**Source data**:
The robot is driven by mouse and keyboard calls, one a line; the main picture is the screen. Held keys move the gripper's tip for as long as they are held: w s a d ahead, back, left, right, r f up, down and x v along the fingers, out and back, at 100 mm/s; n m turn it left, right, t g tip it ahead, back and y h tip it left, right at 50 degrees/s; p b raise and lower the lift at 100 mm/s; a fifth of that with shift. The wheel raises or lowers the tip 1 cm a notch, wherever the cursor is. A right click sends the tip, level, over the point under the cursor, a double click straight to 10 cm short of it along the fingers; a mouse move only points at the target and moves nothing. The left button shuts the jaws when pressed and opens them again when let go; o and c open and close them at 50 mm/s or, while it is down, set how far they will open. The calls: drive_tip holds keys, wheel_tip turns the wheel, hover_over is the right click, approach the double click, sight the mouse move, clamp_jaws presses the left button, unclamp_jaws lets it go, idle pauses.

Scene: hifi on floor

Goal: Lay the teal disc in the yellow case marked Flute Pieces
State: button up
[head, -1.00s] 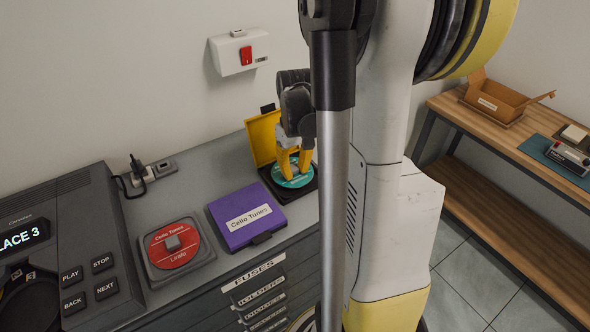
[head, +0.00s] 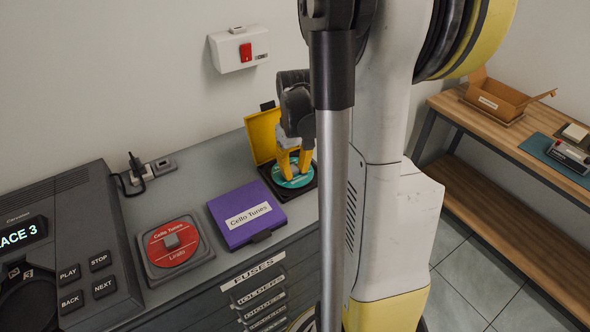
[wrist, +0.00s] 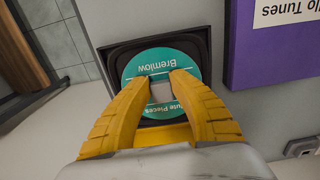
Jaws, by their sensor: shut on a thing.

**Exercise**: Extract exactly the lines above from the line containing "Scene: hifi on floor" through the last one, both ends included, but not the pictures.

**Output for this task**:
Scene: hifi on floor

Goal: Lay the teal disc in the yellow case marked Flute Pieces
State: button up
[head, -1.00s] 
[head, +0.00s] 
[wrist, +0.00s] 
Jaws, by their sensor: shut on a thing.

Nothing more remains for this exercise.